PS – I’m so glad to see that so many have been posting comments to the previous entries. Please continue to do so! Or, if you’re a little shy, you can always email me directly at firstname.lastname@example.org
PPS – I’m sorry the best picture I could come up with for this post was of Arnold Schwarzenegger from that horible “Batman and Robin” movie. If anyone has any more creative suggestions, please let me know…I’d be more than happy to change it.
Great news about the Ticket Price Freeze. It helps, especially those of us whose kids would like to attend a game at Fenway Park. It was a classy thing to do. I am also glad to see that the Christmas At Fenway event will be happening this year. I have always missed-out on such events, and hopefully can attend this year. Great decisions
being made at Fenway Park !! Happy Holidays.
P.S. Sign # 33
fantastic news…it would be nice to see the ticket prices go down a little bit…but I digress. In any event, I plan on attending a couple of games at the Park next year…Even taking a trip to Baltimore to see the Sox play the Orioles! I think the picture is hilarious…seriously, don’t change it.
Who is going to get the AL Cy Young?? Does Dice-K seriously have a chance?? And I just read Ian Browne’s blog…sounds like Mr. Epstein is going to fall in love with D-Lowe again??
Great news about the prices!
P.S. Why haven’t we signed Tek yet? Get to it! 🙂 If length is the issue, I think it’s important to consider Tek’s potential to contribute significantly even if he’s not the the starting catcher. (Clearly he should be the 2009 starter; I’m talking about the later years in the longer contract Tek apparently wants.)
You say that Fenway has the highest ticket prices in baseball. But check this out (from an Associated Press article of 3/28/2008):
The World Series champion Red Sox, playing in the major leagues’ smallest ballpark, have the highest average at $48.80, up 10.1 percent.
The Yankees, in their final season at Yankee Stadium, have the third-highest average ticket at $36.58, up a big league high 26.1 percent. The Yankees’ real average is much higher.
Jon Greenberg, TMR’s executive editor, said the team did not provide data and that he did not include the price of premium seating — which covers a large percentage of New York’s tickets. Yankees’ box seats near the infield had a list price of $250 this year.
As you can see, the Bankees may have had the highest average ticket price in baseball 2008–they’re just too embarrassed to release the complete data. And the new stadium, with its $2500.00/ticket field boxes, makes them look even greedier.

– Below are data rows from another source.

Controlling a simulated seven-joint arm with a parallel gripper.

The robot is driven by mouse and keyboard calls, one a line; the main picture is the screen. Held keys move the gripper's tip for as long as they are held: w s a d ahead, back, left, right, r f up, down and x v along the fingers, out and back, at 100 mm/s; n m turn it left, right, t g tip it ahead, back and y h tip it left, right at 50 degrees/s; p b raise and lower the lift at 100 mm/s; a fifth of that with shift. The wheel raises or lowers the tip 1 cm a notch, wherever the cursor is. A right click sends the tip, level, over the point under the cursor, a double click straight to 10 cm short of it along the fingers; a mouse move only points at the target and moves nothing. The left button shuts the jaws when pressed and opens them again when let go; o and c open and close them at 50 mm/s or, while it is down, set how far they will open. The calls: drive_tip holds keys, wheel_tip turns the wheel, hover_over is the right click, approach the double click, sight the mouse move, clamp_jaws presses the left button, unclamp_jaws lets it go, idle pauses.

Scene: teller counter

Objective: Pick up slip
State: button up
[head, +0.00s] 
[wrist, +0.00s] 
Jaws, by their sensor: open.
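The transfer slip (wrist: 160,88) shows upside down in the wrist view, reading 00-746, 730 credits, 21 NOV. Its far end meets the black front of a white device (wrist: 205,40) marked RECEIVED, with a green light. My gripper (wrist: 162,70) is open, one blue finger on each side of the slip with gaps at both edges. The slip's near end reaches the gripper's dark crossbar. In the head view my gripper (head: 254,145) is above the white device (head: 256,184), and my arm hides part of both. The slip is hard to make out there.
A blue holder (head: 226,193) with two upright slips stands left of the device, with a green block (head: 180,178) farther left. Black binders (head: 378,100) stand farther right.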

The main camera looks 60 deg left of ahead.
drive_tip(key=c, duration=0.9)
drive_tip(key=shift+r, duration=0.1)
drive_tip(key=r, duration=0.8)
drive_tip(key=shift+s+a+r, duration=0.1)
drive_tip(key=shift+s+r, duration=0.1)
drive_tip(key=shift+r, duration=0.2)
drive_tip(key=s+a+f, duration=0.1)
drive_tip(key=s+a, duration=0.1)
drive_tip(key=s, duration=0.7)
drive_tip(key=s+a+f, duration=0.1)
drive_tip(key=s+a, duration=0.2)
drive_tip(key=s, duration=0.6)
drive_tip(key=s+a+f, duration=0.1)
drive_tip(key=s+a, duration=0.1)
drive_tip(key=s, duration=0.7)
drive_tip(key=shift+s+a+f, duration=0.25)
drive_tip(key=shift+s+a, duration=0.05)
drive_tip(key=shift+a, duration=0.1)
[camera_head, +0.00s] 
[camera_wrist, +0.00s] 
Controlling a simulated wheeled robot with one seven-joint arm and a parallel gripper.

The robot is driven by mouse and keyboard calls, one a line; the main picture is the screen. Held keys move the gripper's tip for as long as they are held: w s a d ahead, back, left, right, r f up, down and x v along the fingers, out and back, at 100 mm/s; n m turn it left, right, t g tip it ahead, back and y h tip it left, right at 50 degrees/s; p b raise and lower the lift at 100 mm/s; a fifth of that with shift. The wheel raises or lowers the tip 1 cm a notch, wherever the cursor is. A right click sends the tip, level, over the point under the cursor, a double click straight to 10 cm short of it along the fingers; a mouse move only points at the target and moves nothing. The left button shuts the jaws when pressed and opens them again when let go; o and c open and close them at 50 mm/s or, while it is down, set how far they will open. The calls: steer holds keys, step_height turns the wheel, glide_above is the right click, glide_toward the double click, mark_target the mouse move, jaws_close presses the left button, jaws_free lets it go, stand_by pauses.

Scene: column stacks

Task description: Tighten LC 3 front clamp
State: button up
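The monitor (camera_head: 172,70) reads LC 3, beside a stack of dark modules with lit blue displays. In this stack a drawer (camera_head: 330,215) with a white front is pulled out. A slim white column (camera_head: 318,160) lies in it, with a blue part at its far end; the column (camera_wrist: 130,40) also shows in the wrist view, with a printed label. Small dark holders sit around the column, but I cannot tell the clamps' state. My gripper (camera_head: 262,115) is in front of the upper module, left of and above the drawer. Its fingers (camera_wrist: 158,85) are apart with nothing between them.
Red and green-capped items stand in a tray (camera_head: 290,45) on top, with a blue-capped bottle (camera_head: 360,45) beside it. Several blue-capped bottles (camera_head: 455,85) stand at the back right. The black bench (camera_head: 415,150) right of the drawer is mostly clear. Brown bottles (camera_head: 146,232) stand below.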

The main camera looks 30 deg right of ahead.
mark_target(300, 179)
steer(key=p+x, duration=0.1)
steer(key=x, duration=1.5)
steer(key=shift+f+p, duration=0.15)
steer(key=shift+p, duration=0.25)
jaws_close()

i guess we have to paint PEDROIA gold! MVP! MVP! MVP!! And kudos to Youuuuk for the 3rd place finish — the Sox are amazing…Pedroia really is the strongest 165 pound man!

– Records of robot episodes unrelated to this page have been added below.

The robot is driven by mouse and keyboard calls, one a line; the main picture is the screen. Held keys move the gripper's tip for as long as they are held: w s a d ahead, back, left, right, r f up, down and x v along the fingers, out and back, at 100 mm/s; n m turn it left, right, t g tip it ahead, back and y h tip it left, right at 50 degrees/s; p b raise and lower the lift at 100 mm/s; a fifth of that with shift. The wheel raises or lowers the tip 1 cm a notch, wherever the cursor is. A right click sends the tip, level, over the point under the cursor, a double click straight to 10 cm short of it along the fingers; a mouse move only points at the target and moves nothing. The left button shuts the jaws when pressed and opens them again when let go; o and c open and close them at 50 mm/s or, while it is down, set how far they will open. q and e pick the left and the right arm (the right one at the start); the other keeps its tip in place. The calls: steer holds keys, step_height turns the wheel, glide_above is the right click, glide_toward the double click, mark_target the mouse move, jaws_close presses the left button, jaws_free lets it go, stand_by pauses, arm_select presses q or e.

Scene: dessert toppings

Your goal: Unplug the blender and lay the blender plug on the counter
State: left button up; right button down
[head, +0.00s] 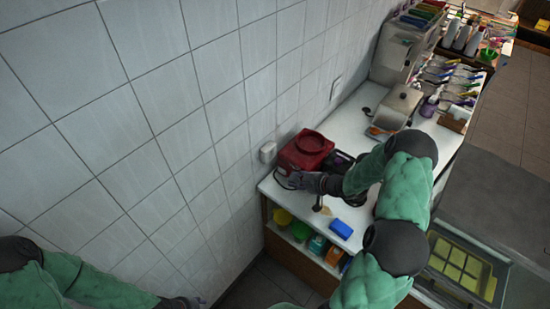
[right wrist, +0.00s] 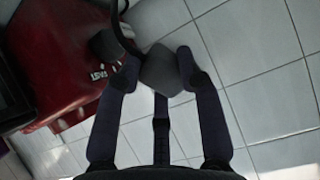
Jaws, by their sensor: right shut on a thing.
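The red blender (head: 303,150) stands on the white counter (head: 350,203) against the tiled wall. Its red body and a black cord also show in the right wrist view (right wrist: 52,62). My right gripper (head: 289,181) is low in front of the blender, near the counter's left end. In the right wrist view it is shut on the grey blender plug (right wrist: 166,74), held between the fingertips with wall tiles behind. A white wall outlet (head: 268,152) is above and left of the gripper, apart from it. My left gripper (head: 183,303) shows only partly at the bottom edge; its jaws are unclear.
A blue block (head: 340,229) lies near the counter's front edge, with a small tan item beside it. A metal appliance (head: 397,105) and several bottles stand farther back. A shelf below holds coloured containers. A glass-topped case (head: 462,268) is at lower right.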

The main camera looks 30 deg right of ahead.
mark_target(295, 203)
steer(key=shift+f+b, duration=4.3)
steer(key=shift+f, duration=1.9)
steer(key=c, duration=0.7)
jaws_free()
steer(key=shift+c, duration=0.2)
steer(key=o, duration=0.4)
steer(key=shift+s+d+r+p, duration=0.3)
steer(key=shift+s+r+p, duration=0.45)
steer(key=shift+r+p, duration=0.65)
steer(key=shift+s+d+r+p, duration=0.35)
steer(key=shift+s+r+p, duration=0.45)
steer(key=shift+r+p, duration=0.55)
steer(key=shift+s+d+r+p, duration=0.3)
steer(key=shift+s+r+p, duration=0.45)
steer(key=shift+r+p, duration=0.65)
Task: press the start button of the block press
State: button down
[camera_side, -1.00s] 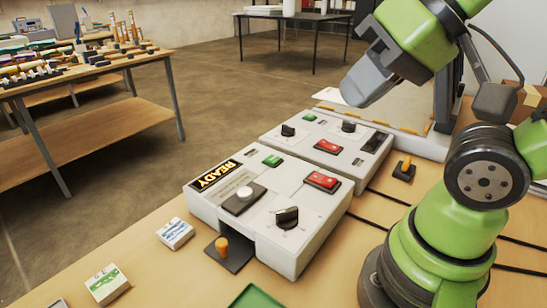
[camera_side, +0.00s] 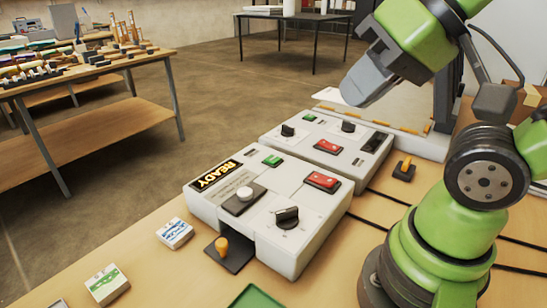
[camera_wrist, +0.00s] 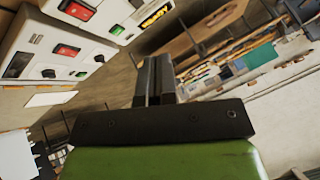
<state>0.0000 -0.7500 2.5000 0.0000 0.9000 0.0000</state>
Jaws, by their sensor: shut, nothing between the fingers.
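Which control is the start button is not labelled legibly. My gripper (camera_side: 352,91) is shut and empty, in the air above and behind the boxes, apart from them.
A second white box with a red switch (camera_side: 327,146) and knobs stands behind the press. Orange-knobbed levers (camera_side: 221,245) and (camera_side: 404,168) stand beside the boxes. Small labelled blocks (camera_side: 175,233) and (camera_side: 107,285) lie at front left. A green tray (camera_side: 257,297) is at the front edge.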

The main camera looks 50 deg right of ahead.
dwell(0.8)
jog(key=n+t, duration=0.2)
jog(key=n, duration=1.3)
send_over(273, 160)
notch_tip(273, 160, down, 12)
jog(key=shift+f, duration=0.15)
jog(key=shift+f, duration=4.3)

You’re kidding, right? All hail the front office for not raising ticket prices in the beginning stages of what will be the worst GLOBAL economic crisis in 70 years????
Surely you must be joking. It’s b.s. to think that they’re doing this for one second for the fans. No. They’re doing it as a SMART business move to ensure that they’re able to sell as many tickets as possible next year.
Yes, the Sox are still in high demand. But there were PLAYOFF tickets going for under face value the day of the games. Even the Champion Celtics are finding their tickets showing up on stubhub for under face value.
It is nothing more than a smart business move. When your customer has trouble paying, you don’t raise ticket prices. When the entire economy is in the toilet, you don’t raise ticket prices. The fact is that we ARE in a recession and people are going to cut their disposable income purchases before they stop buying the necessities. That means fewer (or zero) trips to Fenway for a lot of families.
The ownership and front office have done a lot of great things and I do think they care about the fans. However, they’ve sunk a lot of money into this venture and want to continue to turn a profit. They believe (rightly so) that the best way to do that is to get as many people to the park as possible. And in these troubled times, that means leaving ticket prices where they were last year.